### Given instruction:
Your task is to output all the records below, word for word.

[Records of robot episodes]
((
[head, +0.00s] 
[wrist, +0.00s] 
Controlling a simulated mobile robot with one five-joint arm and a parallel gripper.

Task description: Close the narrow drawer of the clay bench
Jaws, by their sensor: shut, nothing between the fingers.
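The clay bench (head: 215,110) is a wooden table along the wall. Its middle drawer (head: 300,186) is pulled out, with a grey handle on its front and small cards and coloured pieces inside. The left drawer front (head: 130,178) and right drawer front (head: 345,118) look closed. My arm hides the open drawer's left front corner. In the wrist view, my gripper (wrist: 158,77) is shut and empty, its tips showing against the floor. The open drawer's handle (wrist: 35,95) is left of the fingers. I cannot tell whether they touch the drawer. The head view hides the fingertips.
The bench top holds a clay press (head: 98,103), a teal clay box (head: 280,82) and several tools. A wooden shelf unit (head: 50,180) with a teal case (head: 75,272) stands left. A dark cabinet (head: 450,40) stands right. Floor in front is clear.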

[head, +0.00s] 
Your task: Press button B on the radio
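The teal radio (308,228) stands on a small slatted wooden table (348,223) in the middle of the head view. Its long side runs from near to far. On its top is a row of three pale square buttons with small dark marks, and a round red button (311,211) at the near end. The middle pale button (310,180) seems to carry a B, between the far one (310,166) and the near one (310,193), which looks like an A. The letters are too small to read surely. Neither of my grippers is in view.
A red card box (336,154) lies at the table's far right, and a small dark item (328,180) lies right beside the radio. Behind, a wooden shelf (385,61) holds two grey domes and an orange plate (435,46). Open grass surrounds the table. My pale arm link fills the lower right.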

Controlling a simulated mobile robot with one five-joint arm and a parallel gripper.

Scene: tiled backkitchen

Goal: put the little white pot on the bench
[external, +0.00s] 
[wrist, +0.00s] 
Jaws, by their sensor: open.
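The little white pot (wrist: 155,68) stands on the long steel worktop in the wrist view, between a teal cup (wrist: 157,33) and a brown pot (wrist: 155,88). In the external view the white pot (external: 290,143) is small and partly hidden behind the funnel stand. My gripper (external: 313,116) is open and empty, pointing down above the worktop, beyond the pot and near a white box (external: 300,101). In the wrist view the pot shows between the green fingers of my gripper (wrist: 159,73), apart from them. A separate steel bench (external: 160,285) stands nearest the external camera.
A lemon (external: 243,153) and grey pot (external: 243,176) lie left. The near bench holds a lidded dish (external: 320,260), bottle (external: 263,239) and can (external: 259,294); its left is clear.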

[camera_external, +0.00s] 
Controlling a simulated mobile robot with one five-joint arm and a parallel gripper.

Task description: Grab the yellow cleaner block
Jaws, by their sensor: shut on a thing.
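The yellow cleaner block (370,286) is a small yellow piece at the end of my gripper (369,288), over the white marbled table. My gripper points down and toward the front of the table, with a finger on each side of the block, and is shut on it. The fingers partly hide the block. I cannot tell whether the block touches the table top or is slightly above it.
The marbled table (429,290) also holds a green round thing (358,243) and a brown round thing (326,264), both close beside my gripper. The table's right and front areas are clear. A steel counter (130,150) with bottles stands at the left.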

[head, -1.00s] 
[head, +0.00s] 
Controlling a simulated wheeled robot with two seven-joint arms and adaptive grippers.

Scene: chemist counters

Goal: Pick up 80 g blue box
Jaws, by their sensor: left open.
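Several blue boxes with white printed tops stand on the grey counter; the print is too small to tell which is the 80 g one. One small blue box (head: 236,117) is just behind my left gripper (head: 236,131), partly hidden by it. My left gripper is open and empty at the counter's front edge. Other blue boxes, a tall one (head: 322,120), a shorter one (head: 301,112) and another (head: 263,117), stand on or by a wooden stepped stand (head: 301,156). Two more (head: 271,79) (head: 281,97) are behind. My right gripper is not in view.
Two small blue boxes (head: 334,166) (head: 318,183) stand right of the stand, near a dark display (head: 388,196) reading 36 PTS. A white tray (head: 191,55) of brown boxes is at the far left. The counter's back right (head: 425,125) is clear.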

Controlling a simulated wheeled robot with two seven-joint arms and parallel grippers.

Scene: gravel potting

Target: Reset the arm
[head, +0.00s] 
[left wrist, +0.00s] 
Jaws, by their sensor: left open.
))
### Task solution:
[head, +0.00s] 
[wrist, +0.00s] 
Controlling a simulated mobile robot with one five-joint arm and a parallel gripper.

Task description: Close the narrow drawer of the clay bench
Jaws, by their sensor: shut, nothing between the fingers.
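The clay bench (head: 215,110) is a wooden table along the wall. Its middle drawer (head: 300,186) is pulled out, with a grey handle on its front and small cards and coloured pieces inside. The left drawer front (head: 130,178) and right drawer front (head: 345,118) look closed. My arm hides the open drawer's left front corner. In the wrist view, my gripper (wrist: 158,77) is shut and empty, its tips showing against the floor. The open drawer's handle (wrist: 35,95) is left of the fingers. I cannot tell whether they touch the drawer. The head view hides the fingertips.
The bench top holds a clay press (head: 98,103), a teal clay box (head: 280,82) and several tools. A wooden shelf unit (head: 50,180) with a teal case (head: 75,272) stands left. A dark cabinet (head: 450,40) stands right. Floor in front is clear.

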[head, +0.00s] 
Your task: Press button B on the radio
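The teal radio (308,228) stands on a small slatted wooden table (348,223) in the middle of the head view. Its long side runs from near to far. On its top is a row of three pale square buttons with small dark marks, and a round red button (311,211) at the near end. The middle pale button (310,180) seems to carry a B, between the far one (310,166) and the near one (310,193), which looks like an A. The letters are too small to read surely. Neither of my grippers is in view.
A red card box (336,154) lies at the table's far right, and a small dark item (328,180) lies right beside the radio. Behind, a wooden shelf (385,61) holds two grey domes and an orange plate (435,46). Open grass surrounds the table. My pale arm link fills the lower right.

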Controlling a simulated mobile robot with one five-joint arm and a parallel gripper.

Scene: tiled backkitchen

Goal: put the little white pot on the bench
[external, +0.00s] 
[wrist, +0.00s] 
Jaws, by their sensor: open.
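The little white pot (wrist: 155,68) stands on the long steel worktop in the wrist view, between a teal cup (wrist: 157,33) and a brown pot (wrist: 155,88). In the external view the white pot (external: 290,143) is small and partly hidden behind the funnel stand. My gripper (external: 313,116) is open and empty, pointing down above the worktop, beyond the pot and near a white box (external: 300,101). In the wrist view the pot shows between the green fingers of my gripper (wrist: 159,73), apart from them. A separate steel bench (external: 160,285) stands nearest the external camera.
A lemon (external: 243,153) and grey pot (external: 243,176) lie left. The near bench holds a lidded dish (external: 320,260), bottle (external: 263,239) and can (external: 259,294); its left is clear.

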[camera_external, +0.00s] 
Controlling a simulated mobile robot with one five-joint arm and a parallel gripper.

Task description: Grab the yellow cleaner block
Jaws, by their sensor: shut on a thing.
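The yellow cleaner block (370,286) is a small yellow piece at the end of my gripper (369,288), over the white marbled table. My gripper points down and toward the front of the table, with a finger on each side of the block, and is shut on it. The fingers partly hide the block. I cannot tell whether the block touches the table top or is slightly above it.
The marbled table (429,290) also holds a green round thing (358,243) and a brown round thing (326,264), both close beside my gripper. The table's right and front areas are clear. A steel counter (130,150) with bottles stands at the left.

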[head, -1.00s] 
[head, +0.00s] 
Controlling a simulated wheeled robot with two seven-joint arms and adaptive grippers.

Scene: chemist counters

Goal: Pick up 80 g blue box
Jaws, by their sensor: left open.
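Several blue boxes with white printed tops stand on the grey counter; the print is too small to tell which is the 80 g one. One small blue box (head: 236,117) is just behind my left gripper (head: 236,131), partly hidden by it. My left gripper is open and empty at the counter's front edge. Other blue boxes, a tall one (head: 322,120), a shorter one (head: 301,112) and another (head: 263,117), stand on or by a wooden stepped stand (head: 301,156). Two more (head: 271,79) (head: 281,97) are behind. My right gripper is not in view.
Two small blue boxes (head: 334,166) (head: 318,183) stand right of the stand, near a dark display (head: 388,196) reading 36 PTS. A white tray (head: 191,55) of brown boxes is at the far left. The counter's back right (head: 425,125) is clear.

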Controlling a simulated wheeled robot with two seven-joint arms and parallel grippers.

Scene: gravel potting

Target: Reset the arm
[head, +0.00s] 
[left wrist, +0.00s] 
Jaws, by their sensor: left open.

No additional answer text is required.